(Entries from a robot dataset)
* START *

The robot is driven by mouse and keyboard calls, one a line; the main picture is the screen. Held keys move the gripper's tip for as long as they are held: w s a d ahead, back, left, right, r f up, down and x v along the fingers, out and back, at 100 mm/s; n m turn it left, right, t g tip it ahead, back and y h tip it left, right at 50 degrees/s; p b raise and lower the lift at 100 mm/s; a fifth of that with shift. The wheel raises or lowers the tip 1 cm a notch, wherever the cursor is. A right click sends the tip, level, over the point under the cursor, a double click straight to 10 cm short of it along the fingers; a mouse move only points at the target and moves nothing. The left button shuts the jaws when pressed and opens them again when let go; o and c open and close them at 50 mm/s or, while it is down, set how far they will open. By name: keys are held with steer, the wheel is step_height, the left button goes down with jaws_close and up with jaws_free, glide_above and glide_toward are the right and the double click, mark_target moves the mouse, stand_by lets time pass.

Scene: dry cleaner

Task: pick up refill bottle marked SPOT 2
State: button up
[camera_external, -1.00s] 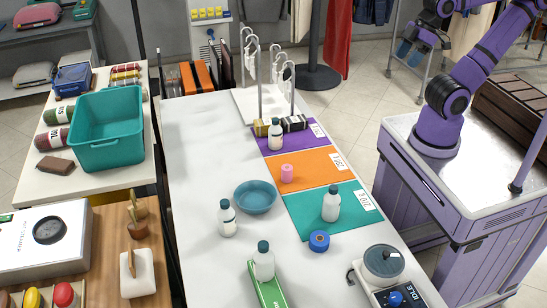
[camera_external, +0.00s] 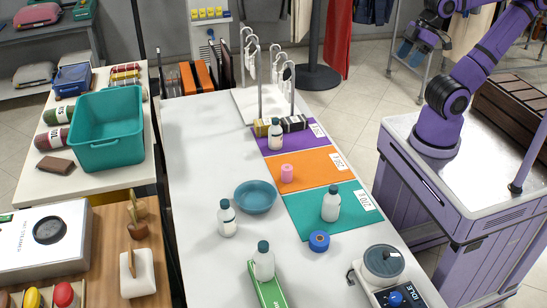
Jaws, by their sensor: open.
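Several white refill bottles with dark caps stand on the long white table. One bottle (camera_external: 276,136) is on the purple mat at the back. Another bottle (camera_external: 331,206) stands on the teal mat. A third bottle (camera_external: 227,220) stands on the bare table left of the teal mat. A further bottle (camera_external: 264,265) is at the front, by a green box. Their markings are too small to read, so I cannot tell which is SPOT 2. My gripper (camera_external: 428,40) is small and dark at the top right, open, away from all the bottles.
A blue bowl (camera_external: 256,197), a blue tape roll (camera_external: 319,240) and a pink cylinder (camera_external: 287,173) are among the bottles. The green box (camera_external: 272,293) and a scale-like device (camera_external: 384,262) are at the front. A white hook stand (camera_external: 243,100) is at the back. The table's left side is mostly clear.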

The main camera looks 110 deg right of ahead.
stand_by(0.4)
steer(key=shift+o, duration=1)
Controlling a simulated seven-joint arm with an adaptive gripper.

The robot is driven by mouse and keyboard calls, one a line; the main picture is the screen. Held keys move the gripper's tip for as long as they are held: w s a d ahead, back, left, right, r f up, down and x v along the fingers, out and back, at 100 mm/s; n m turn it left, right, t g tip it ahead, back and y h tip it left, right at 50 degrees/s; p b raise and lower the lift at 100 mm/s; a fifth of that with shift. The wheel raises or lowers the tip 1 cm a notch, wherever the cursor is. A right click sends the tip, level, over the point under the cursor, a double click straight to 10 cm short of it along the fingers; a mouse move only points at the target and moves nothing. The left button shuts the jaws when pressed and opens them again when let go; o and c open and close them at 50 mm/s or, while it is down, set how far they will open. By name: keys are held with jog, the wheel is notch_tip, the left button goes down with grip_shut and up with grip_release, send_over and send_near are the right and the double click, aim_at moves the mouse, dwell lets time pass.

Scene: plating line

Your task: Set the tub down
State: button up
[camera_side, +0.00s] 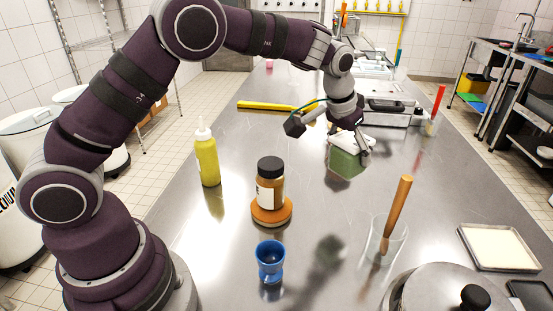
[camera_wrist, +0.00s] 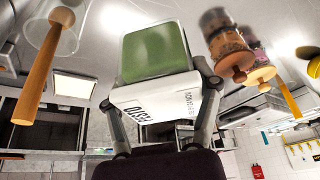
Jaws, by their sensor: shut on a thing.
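The tub (camera_side: 347,163) is a small block-shaped container with green sides and a white part, in the middle right of the side view. My gripper (camera_side: 350,141) is shut on it from above and appears to hold it above the steel table (camera_side: 225,245), with a gap below. In the wrist view the tub (camera_wrist: 155,52) shows a green face and a white face with dark lettering. The fingers of my gripper (camera_wrist: 155,90) press on its two sides there. The tub's far side is hidden.
A jar (camera_side: 270,185) on an orange base, a yellow squeeze bottle (camera_side: 207,160) and a blue cup (camera_side: 270,257) stand left of the tub. A glass (camera_side: 389,245) with a wooden-handled tool stands nearer, right. A tray (camera_side: 500,247) and pot lid (camera_side: 440,290) are front right. Table between is bare.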

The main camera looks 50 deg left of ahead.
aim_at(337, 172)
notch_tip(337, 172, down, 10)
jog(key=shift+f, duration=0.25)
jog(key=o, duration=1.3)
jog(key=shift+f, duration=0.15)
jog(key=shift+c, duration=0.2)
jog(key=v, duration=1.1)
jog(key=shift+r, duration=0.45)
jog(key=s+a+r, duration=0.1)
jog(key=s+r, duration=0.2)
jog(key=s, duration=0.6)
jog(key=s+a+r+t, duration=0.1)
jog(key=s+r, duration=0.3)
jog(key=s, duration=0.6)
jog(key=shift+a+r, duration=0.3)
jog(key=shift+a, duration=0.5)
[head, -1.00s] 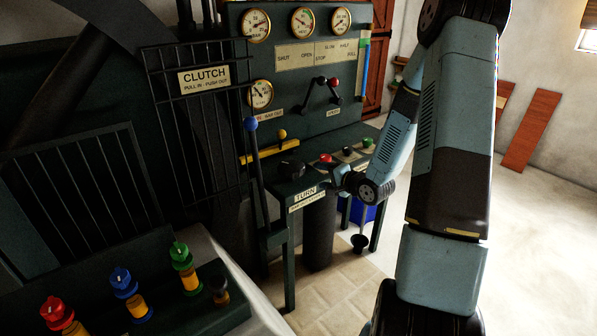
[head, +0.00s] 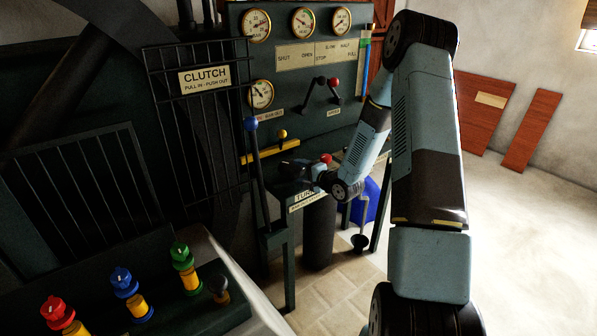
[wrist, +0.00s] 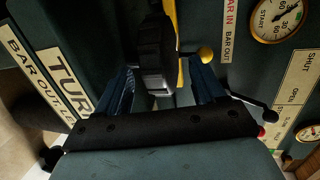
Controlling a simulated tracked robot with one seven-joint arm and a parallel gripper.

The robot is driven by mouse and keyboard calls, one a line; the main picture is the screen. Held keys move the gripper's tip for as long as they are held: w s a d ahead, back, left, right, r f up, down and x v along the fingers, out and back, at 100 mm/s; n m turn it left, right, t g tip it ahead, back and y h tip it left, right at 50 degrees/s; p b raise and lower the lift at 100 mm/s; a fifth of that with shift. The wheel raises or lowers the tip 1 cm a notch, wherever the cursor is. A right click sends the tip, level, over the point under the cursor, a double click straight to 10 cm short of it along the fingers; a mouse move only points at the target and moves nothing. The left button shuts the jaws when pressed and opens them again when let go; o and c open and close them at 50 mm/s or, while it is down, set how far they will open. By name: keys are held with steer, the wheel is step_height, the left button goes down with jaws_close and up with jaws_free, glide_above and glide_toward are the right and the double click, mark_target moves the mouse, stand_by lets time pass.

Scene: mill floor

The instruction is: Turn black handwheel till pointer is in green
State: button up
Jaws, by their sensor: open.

* END *

Problem to work on >>
Exclude the pictures and repeat every other part of the records word for word.

Final result >>
The robot is driven by mouse and keyboard calls, one a line; the main picture is the screen. Held keys move the gripper's tip for as long as they are held: w s a d ahead, back, left, right, r f up, down and x v along the fingers, out and back, at 100 mm/s; n m turn it left, right, t g tip it ahead, back and y h tip it left, right at 50 degrees/s; p b raise and lower the lift at 100 mm/s; a fifth of that with shift. The wheel raises or lowers the tip 1 cm a notch, wherever the cursor is. A right click sends the tip, level, over the point under the cursor, a double click straight to 10 cm short of it along the fingers; a mouse move only points at the target and moves nothing. The left button shuts the jaws when pressed and opens them again when let go; o and c open and close them at 50 mm/s or, while it is down, set how far they will open. By name: keys are held with steer, the wheel is step_height, the left button goes down with jaws_close and up with jaws_free, glide_above and glide_toward are the right and the double click, mark_target moves the mouse, stand_by lets time pass.

Scene: dry cleaner

Task: pick up refill bottle marked SPOT 2
State: button up
[camera_external, -1.00s] 
[camera_external, +0.00s] 
Jaws, by their sensor: open.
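Several white refill bottles with dark caps stand on the long white table. One bottle (camera_external: 276,136) is on the purple mat at the back. Another bottle (camera_external: 331,206) stands on the teal mat. A third bottle (camera_external: 227,220) stands on the bare table left of the teal mat. A further bottle (camera_external: 264,265) is at the front, by a green box. Their markings are too small to read, so I cannot tell which is SPOT 2. My gripper (camera_external: 428,40) is small and dark at the top right, open, away from all the bottles.
A blue bowl (camera_external: 256,197), a blue tape roll (camera_external: 319,240) and a pink cylinder (camera_external: 287,173) are among the bottles. The green box (camera_external: 272,293) and a scale-like device (camera_external: 384,262) are at the front. A white hook stand (camera_external: 243,100) is at the back. The table's left side is mostly clear.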

The main camera looks 110 deg right of ahead.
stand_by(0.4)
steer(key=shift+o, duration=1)
Controlling a simulated seven-joint arm with an adaptive gripper.

The robot is driven by mouse and keyboard calls, one a line; the main picture is the screen. Held keys move the gripper's tip for as long as they are held: w s a d ahead, back, left, right, r f up, down and x v along the fingers, out and back, at 100 mm/s; n m turn it left, right, t g tip it ahead, back and y h tip it left, right at 50 degrees/s; p b raise and lower the lift at 100 mm/s; a fifth of that with shift. The wheel raises or lowers the tip 1 cm a notch, wherever the cursor is. A right click sends the tip, level, over the point under the cursor, a double click straight to 10 cm short of it along the fingers; a mouse move only points at the target and moves nothing. The left button shuts the jaws when pressed and opens them again when let go; o and c open and close them at 50 mm/s or, while it is down, set how far they will open. By name: keys are held with jog, the wheel is notch_tip, the left button goes down with grip_shut and up with grip_release, send_over and send_near are the right and the double click, aim_at moves the mouse, dwell lets time pass.

Scene: plating line

Your task: Set the tub down
State: button up
[camera_side, +0.00s] 
[camera_wrist, +0.00s] 
Jaws, by their sensor: shut on a thing.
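The tub (camera_side: 347,163) is a small block-shaped container with green sides and a white part, in the middle right of the side view. My gripper (camera_side: 350,141) is shut on it from above and appears to hold it above the steel table (camera_side: 225,245), with a gap below. In the wrist view the tub (camera_wrist: 155,52) shows a green face and a white face with dark lettering. The fingers of my gripper (camera_wrist: 155,90) press on its two sides there. The tub's far side is hidden.
A jar (camera_side: 270,185) on an orange base, a yellow squeeze bottle (camera_side: 207,160) and a blue cup (camera_side: 270,257) stand left of the tub. A glass (camera_side: 389,245) with a wooden-handled tool stands nearer, right. A tray (camera_side: 500,247) and pot lid (camera_side: 440,290) are front right. Table between is bare.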

The main camera looks 50 deg left of ahead.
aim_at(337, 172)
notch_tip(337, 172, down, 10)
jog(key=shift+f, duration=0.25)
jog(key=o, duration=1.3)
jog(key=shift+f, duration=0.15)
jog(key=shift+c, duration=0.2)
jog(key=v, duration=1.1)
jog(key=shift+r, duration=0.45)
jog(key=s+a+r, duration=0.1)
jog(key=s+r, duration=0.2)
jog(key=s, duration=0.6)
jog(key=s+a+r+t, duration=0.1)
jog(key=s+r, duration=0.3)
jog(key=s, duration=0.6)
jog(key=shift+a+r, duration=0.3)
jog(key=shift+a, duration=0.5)
[head, -1.00s] 
[head, +0.00s] 
[wrist, +0.00s] 
Controlling a simulated tracked robot with one seven-joint arm and a parallel gripper.

The robot is driven by mouse and keyboard calls, one a line; the main picture is the screen. Held keys move the gripper's tip for as long as they are held: w s a d ahead, back, left, right, r f up, down and x v along the fingers, out and back, at 100 mm/s; n m turn it left, right, t g tip it ahead, back and y h tip it left, right at 50 degrees/s; p b raise and lower the lift at 100 mm/s; a fifth of that with shift. The wheel raises or lowers the tip 1 cm a notch, wherever the cursor is. A right click sends the tip, level, over the point under the cursor, a double click straight to 10 cm short of it along the fingers; a mouse move only points at the target and moves nothing. The left button shuts the jaws when pressed and opens them again when let go; o and c open and close them at 50 mm/s or, while it is down, set how far they will open. By name: keys are held with steer, the wheel is step_height, the left button goes down with jaws_close and up with jaws_free, glide_above and glide_toward are the right and the double click, mark_target moves the mouse, stand_by lets time pass.

Scene: mill floor

The instruction is: Turn black handwheel till pointer is in green
State: button up
Jaws, by their sensor: open.

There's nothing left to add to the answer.